Igual que el inmigrante, el abuelo es el recurso rápido para desobstruir, aunque sea un poco, la válvula de la olla y poder liberar la rabia

De esta olla a presión rebosante a base de inputs sutiles, sale una guerra generacional silenciosa, pero sobre todo sale una gerontofobia que tiene las puertas abiertas para poder ser explícita. Igual que el inmigrante, el abuelo es el recurso rápido para desobstruir, aunque sea un poco, la válvula de la olla y poder liberar la rabia que produce la imposibilidad de transformar el presente. La edad deja de ser un factor de vulnerabilidad para quienes se sienten —sobre todo, económicamente— más vulnerables que quienes un día fueron jóvenes como ellos, porque sienten que los escollos de hoy no son reconocidos por quienes no los han vivido. Y entonces, unas circunstancias complejas encuentran una solución al alcance. Es una solución que, además, no polariza políticamente. O que no acarrea una incompatibilidad evidente con defender ciertas cosas y poder señalar de vez en cuando a los viejos, como sí lo hace evidente señalar de vez en cuando a los inmigrantes. 
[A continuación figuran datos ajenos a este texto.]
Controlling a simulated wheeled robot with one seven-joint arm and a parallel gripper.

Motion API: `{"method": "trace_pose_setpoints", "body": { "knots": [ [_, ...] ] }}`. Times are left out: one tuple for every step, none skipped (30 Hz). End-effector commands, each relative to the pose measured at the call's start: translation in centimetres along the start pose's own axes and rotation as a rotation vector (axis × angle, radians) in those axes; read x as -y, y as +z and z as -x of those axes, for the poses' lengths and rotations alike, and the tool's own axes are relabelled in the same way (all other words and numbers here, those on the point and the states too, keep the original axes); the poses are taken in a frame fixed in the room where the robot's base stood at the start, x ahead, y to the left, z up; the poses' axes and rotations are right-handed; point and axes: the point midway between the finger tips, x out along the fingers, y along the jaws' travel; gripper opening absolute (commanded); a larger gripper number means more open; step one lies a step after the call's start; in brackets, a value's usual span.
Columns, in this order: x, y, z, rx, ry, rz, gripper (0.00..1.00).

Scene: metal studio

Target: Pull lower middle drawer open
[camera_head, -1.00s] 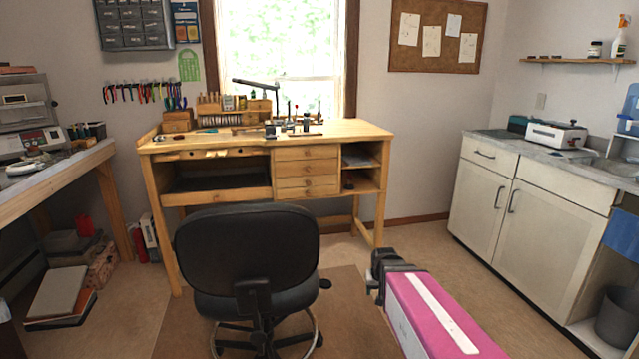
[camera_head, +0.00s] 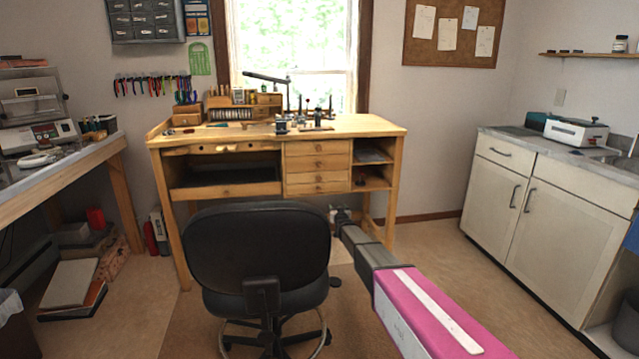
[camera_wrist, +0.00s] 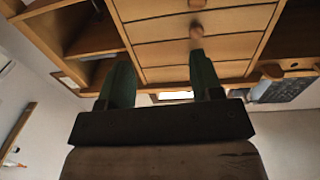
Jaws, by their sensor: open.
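The wooden desk (camera_head: 365,126) has a stack of narrow drawers with round knobs right of its centre. The lower middle drawer (camera_head: 300,178) is in the lower part of that stack and looks closed. My gripper (camera_head: 342,214) is in front of the desk, just below and right of the stack. In the wrist view the desk appears upside down. There my gripper's two green fingers (camera_wrist: 162,78) are apart with nothing between them, pointing toward the drawer fronts (camera_wrist: 225,22). I cannot tell which drawer that knob belongs to.
A black office chair (camera_head: 257,250) stands before the desk, left of my arm. Open shelves (camera_head: 368,178) lie right of the drawers. White cabinets (camera_head: 560,215) line the right, and a workbench (camera_head: 85,158) stands at left. Floor between arm and cabinets is clear.

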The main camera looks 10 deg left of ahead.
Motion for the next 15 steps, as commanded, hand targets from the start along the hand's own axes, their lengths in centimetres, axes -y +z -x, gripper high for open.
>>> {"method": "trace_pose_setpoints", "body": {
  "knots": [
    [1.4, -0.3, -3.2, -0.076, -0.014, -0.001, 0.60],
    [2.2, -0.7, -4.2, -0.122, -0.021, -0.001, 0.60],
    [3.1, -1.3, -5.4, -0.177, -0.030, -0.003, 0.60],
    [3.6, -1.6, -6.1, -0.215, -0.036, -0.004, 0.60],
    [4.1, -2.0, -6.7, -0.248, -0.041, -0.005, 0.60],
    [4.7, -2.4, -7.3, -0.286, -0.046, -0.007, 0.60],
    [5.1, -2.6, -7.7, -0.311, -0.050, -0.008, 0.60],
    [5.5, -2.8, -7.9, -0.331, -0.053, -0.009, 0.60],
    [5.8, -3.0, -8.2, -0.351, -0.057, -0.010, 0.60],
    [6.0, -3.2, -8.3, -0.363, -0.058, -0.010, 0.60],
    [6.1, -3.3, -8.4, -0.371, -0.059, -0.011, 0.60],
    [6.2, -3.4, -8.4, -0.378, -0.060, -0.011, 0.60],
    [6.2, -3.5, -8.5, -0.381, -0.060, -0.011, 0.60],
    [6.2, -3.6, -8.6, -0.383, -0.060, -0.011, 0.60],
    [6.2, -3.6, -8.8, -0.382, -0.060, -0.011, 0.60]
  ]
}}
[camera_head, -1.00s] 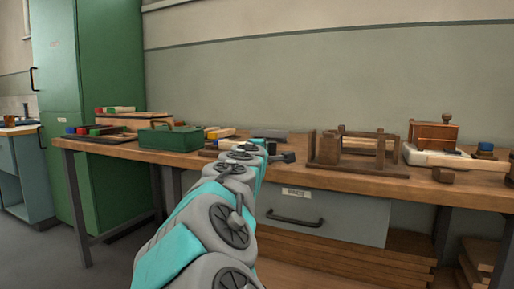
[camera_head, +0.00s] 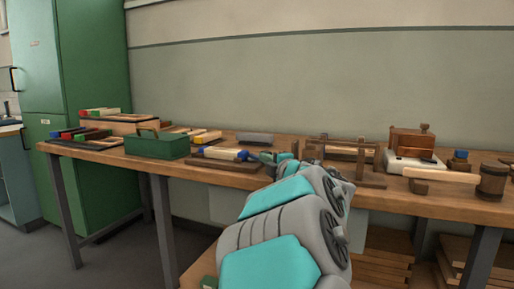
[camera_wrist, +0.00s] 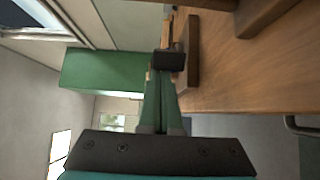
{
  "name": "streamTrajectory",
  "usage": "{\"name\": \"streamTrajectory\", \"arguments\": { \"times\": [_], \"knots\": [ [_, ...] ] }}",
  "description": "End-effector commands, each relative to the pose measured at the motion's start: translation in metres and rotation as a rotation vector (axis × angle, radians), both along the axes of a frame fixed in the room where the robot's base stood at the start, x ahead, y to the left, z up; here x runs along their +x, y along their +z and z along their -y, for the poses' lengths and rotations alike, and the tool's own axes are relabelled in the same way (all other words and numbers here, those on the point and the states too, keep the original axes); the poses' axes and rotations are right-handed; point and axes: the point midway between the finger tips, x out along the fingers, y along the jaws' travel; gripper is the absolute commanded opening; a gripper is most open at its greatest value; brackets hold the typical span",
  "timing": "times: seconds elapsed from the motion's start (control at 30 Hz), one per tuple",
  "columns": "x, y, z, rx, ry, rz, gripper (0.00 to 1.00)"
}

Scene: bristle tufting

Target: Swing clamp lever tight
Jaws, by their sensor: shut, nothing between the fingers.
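My gripper (camera_head: 263,157) reaches over the bench beside a low brown wooden fixture (camera_head: 212,165). A pale bar with a blue end (camera_head: 224,153) lies on this fixture. In the wrist view my gripper's green fingers (camera_wrist: 163,95) are together, with nothing visible held between them. A dark square block (camera_wrist: 169,61) shows at their tips; I cannot tell whether it is the clamp lever's end or part of the fingers. A brown bar (camera_wrist: 193,55), probably the fixture's edge, lies just beside it. I cannot make out the clamp lever clearly; my gripper and arm may hide it.
A green toolbox (camera_head: 157,146) stands left of the fixture. A wooden frame with a roller (camera_head: 350,154) stands to the right, behind my arm. Farther right are a pale wooden bar (camera_head: 440,175) and a wooden mug (camera_head: 491,182). A grey block (camera_head: 255,138) lies behind.

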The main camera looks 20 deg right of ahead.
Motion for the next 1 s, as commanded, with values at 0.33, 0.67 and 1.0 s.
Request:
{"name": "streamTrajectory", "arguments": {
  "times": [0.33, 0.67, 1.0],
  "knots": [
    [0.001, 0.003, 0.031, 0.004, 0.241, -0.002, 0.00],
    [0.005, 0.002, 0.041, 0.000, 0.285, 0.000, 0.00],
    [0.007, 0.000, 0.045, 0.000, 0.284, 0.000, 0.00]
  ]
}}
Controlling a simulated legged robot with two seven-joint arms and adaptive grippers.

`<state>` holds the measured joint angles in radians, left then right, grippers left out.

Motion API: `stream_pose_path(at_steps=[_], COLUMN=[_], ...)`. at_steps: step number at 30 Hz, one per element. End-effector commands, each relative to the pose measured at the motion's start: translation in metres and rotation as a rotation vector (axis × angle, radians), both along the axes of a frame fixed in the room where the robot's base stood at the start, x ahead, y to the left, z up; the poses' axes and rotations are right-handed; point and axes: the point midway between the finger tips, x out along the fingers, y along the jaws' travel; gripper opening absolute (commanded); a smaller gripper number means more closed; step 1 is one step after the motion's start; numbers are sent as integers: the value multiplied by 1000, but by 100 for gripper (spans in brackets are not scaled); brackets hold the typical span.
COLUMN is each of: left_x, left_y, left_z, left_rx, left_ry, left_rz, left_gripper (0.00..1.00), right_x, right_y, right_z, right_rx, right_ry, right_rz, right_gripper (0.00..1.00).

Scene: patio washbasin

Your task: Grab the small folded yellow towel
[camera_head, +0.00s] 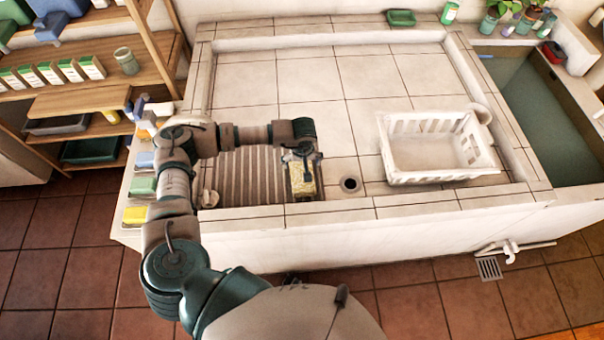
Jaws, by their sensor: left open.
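A small folded yellow towel (134,215) lies on the left ledge of the washbasin, at the near end of a row of folded cloths. My left arm passes to the right of it, over the basin's left side. My left gripper (301,158) is open and points down over the right edge of the ribbed washboard area, well to the right of the yellow towel. A pale yellow block (303,182) shows right below the gripper; whether the fingers touch it I cannot tell. My right gripper is not in view.
A green cloth (142,187) lies just behind the yellow towel. A white basket (430,150) stands on the right of the basin, with a drain hole (350,184) left of it. Wooden shelves (90,100) stand at the left. The basin's tiled middle is clear.

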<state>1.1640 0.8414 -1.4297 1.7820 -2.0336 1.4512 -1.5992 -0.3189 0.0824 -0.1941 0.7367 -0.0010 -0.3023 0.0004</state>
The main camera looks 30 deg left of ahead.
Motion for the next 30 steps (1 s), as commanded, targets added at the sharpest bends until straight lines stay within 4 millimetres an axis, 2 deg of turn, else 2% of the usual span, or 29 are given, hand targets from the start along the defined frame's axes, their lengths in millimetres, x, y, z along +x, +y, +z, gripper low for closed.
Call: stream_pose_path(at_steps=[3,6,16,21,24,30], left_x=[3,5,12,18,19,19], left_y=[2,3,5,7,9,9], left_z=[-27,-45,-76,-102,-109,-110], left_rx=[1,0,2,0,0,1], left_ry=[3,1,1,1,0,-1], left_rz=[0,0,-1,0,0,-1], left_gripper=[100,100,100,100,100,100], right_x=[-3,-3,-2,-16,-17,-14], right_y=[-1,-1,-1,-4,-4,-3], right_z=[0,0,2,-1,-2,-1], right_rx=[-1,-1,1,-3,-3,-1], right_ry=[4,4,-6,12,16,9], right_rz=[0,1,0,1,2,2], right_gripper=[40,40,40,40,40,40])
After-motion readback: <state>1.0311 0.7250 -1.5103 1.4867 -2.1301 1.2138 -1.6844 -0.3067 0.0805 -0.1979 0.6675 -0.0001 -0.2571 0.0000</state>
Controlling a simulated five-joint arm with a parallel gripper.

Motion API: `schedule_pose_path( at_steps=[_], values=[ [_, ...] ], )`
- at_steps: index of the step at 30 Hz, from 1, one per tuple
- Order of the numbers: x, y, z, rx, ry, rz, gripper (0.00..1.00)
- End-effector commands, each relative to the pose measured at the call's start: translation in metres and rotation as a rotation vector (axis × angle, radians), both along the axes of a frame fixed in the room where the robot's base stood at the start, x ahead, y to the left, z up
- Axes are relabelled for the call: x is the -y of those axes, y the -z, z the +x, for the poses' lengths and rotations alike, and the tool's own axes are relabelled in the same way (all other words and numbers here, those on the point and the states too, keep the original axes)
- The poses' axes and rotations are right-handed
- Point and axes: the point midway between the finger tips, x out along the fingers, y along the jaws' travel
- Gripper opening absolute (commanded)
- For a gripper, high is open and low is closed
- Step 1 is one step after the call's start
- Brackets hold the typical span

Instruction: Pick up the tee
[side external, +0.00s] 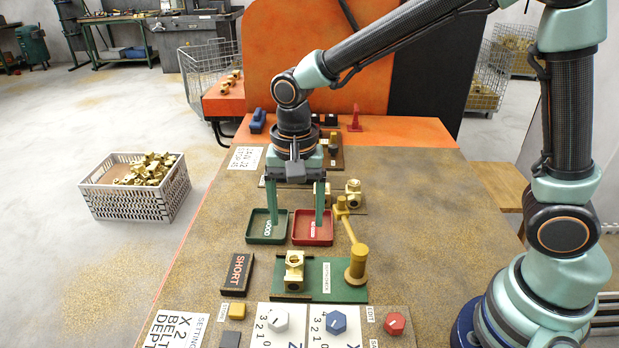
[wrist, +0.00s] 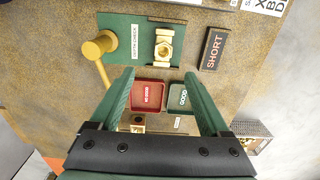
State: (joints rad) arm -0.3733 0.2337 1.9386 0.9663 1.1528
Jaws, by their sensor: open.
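A brass tee (side external: 294,272) sits at the left end of the green depth-check board (side external: 325,292). In the wrist view the tee (wrist: 164,46) lies ahead of my fingertips, on the green board (wrist: 120,30). My gripper (side external: 297,212) points down, open and empty, above the green tray (side external: 268,238) and the red tray (side external: 313,242), apart from the tee. In the wrist view my gripper (wrist: 160,75) shows two spread fingers with nothing between them. Another brass fitting (side external: 352,190) stands behind the red tray.
A yellow lever arm (side external: 350,228) on a yellow post (side external: 356,268) rises at the board's right end. A black SHORT block (side external: 237,272) lies left of the board. Knobs and number panels (side external: 335,322) line the front. A crate of brass parts (side external: 130,200) stands on the floor.

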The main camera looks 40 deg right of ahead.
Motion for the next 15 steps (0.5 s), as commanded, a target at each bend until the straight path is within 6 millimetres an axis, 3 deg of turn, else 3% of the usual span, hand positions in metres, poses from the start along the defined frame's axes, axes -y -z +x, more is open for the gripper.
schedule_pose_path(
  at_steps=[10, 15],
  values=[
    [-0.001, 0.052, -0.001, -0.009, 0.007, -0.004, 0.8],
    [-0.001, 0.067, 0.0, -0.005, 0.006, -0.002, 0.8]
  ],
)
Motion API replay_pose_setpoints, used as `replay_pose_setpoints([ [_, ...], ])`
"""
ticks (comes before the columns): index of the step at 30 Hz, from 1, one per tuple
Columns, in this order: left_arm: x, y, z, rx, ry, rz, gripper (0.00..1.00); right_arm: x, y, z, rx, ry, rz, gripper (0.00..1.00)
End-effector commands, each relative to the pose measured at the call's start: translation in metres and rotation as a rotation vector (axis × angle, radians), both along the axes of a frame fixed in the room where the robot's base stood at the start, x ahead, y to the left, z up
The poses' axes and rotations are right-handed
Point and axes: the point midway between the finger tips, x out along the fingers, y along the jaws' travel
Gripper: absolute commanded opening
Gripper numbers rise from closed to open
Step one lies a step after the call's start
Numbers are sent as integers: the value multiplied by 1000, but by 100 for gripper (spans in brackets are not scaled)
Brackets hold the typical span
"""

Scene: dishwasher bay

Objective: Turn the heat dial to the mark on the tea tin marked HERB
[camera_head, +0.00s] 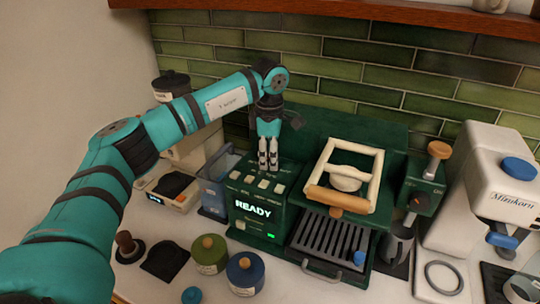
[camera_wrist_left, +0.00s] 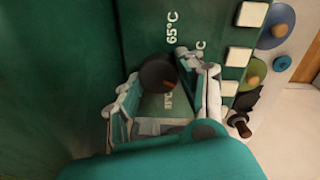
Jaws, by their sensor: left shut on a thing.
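The heat dial (camera_wrist_left: 158,72) is a dark round knob on the green machine top, between my left gripper's fingers in the left wrist view. Around it are white marks: "65°C" reads clearly, another is partly covered by a finger, and one below is too small to read surely. My left gripper (camera_head: 268,162) points down and is shut on the dial, which it hides in the head view. A green tin (camera_head: 208,255) and a blue tin (camera_head: 245,275) with knobbed lids stand in front; their labels are unreadable. A dark-lidded jar (camera_head: 170,85) with an unreadable label stands back left. My right gripper is not seen.
The green machine's front display (camera_head: 253,209) reads "READY", with pale buttons (camera_head: 263,184) above. A cream wooden-handled frame (camera_head: 345,175) stands right of the gripper, above a slatted drip tray (camera_head: 325,243). A white Mizukoru machine (camera_head: 480,180) stands far right. A shelf (camera_head: 400,12) hangs above.

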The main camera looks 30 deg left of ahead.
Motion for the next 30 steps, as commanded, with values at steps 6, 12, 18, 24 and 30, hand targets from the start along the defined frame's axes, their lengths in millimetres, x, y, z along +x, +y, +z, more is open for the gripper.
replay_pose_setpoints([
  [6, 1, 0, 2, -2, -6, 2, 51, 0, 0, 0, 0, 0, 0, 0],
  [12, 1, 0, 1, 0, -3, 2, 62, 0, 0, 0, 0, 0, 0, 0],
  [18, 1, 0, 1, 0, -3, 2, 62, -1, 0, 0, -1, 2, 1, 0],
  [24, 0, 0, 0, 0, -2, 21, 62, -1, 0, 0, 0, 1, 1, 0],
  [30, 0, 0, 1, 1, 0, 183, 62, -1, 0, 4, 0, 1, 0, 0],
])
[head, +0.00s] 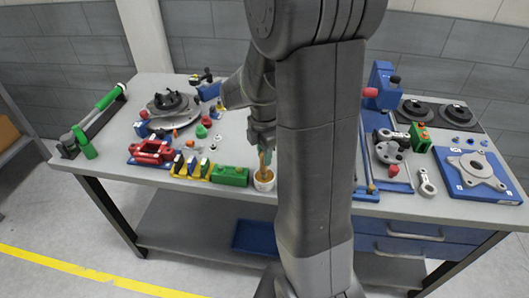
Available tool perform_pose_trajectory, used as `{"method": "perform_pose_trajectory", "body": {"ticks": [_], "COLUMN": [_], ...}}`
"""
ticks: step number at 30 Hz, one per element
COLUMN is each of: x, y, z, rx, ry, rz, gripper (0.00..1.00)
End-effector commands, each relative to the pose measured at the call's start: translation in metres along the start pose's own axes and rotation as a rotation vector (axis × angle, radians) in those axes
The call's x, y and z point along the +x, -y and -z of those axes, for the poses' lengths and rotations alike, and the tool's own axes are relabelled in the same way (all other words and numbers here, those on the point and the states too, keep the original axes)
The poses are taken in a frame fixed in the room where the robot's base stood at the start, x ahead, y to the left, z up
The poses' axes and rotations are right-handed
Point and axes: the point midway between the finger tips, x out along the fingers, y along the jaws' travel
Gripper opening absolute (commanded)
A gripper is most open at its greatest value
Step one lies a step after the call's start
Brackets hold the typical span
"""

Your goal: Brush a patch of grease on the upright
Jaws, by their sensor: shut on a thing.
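My gripper (262,140) points down over the front middle of the bench, partly hidden beside my own arm. It is shut on a brush (264,160), of which a thin tan and green part shows below the fingers. The brush's lower end is in or just over a small white pot (264,185) with brownish contents near the bench's front edge. A blue upright (381,80) stands at the back right, right of my arm, with a red knob on its left side. I cannot make out a grease patch on it.
A grey flange on a blue plate (480,170) lies far right. My arm hides the bench's middle.

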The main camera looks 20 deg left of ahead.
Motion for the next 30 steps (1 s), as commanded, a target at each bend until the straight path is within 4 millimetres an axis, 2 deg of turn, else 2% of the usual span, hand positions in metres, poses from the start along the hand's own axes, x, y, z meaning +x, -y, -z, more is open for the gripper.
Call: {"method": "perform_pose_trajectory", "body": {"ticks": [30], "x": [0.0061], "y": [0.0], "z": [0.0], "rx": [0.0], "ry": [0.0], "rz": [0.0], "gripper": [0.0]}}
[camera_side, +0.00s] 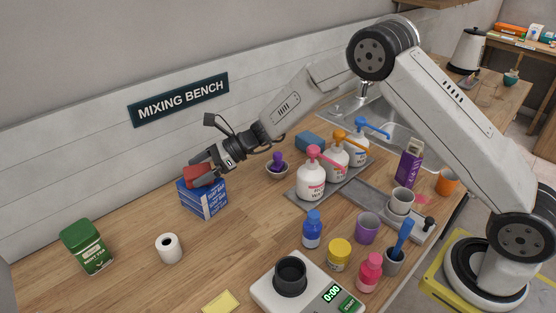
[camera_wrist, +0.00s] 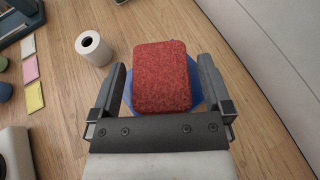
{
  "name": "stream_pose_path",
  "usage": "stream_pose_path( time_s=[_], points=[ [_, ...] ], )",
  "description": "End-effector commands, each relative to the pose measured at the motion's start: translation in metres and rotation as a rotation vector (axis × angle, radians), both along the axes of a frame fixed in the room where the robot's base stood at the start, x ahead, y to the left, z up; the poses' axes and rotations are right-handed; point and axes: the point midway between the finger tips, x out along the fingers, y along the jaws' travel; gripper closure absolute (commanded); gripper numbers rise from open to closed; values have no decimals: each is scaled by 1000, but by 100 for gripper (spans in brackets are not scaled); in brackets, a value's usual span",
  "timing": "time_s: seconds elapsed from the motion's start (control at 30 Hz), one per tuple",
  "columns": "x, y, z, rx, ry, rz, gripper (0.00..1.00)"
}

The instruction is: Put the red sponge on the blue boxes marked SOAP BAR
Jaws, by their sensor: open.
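The red sponge (camera_wrist: 161,76) lies on top of the blue boxes (camera_wrist: 203,100), which show only at its edges in the wrist view. In the side view the stacked blue SOAP BAR boxes (camera_side: 205,201) stand on the counter near the back wall, with the red sponge (camera_side: 197,177) on top, partly covered by my gripper. My gripper (camera_wrist: 162,78) is open, with one finger on each side of the sponge and a visible gap on both sides.
A white paper roll (camera_side: 170,248) and a green container (camera_side: 87,246) stand left of the boxes. Pump bottles (camera_side: 312,178) stand on a grey tray to the right. The counter front of the boxes is clear.

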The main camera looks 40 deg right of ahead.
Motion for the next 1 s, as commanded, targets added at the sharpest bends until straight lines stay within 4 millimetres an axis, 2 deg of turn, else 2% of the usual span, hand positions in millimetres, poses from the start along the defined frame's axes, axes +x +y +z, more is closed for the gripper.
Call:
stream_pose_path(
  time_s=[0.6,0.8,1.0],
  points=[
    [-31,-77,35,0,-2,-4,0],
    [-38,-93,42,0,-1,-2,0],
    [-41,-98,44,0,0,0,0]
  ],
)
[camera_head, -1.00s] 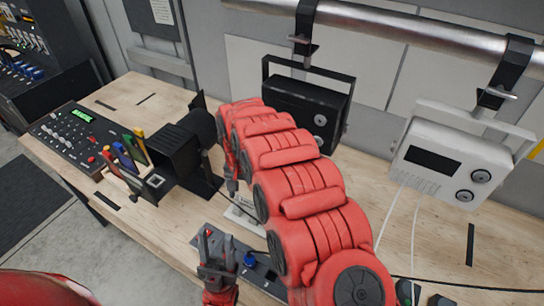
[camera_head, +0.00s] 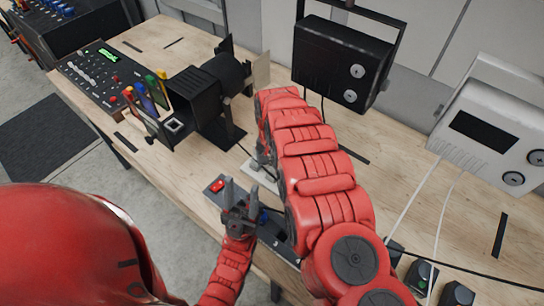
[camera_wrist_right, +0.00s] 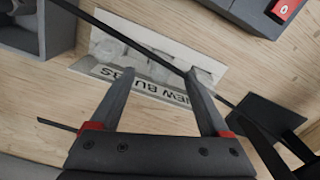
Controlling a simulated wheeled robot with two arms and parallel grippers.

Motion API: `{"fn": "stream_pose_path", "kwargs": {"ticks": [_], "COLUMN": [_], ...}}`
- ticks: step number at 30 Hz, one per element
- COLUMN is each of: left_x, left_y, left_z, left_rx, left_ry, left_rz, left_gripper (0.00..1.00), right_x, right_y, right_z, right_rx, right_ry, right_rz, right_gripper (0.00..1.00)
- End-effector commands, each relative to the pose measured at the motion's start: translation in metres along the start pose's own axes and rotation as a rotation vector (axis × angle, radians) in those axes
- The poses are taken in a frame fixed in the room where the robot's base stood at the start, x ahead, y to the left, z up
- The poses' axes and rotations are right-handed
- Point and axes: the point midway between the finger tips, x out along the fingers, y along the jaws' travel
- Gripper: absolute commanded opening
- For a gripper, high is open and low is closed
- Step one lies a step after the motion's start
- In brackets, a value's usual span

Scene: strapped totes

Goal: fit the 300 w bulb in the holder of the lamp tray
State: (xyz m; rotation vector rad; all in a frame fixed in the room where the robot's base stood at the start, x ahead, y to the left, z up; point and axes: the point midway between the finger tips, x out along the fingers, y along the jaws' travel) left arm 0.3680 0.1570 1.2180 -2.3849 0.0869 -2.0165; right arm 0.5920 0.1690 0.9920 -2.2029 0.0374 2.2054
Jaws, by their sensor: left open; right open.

La gerontofobia latente cambia la mirada de aquellos que le dejan ganar espacio. Lo hace en términos políticos, porque favorece la premisa de que los derechos son matemáticas, y que recortarlos a según quién permite entregárselos a alguien más. Pero lo hace, sobre todo, en términos vitales: su falta de prisa en la cola del supermercado —o transitando las aceras de la calle, o explicándose, o reaccionando a ciertos inputs, o entendiendo qué les dice el oficinista del banco—, su incapacidad de apagar o silenciar el teléfono en determinados espacios o momentos, su falta de comprensión del mundo de hoy o su déficit de productividad, les hace perder la prerrogativa de ser respetados como ciudadanos de pleno derecho, pero, sobre todo, como humanos que solo han hecho lo que hacen los humanos: vivir. Usar a la gente mayor de chivo expiatorio exime a la política de responsabilidades y alimenta la idea de que el trato que creemos que la gente mayor merece en lo más personal es peor del que es. O que es un privilegio que les concedemos desde nuestra superioridad moral de gente a quien las neuronas todavía le funcionan y que, llegado a según qué punto, podemos dejar de conceder.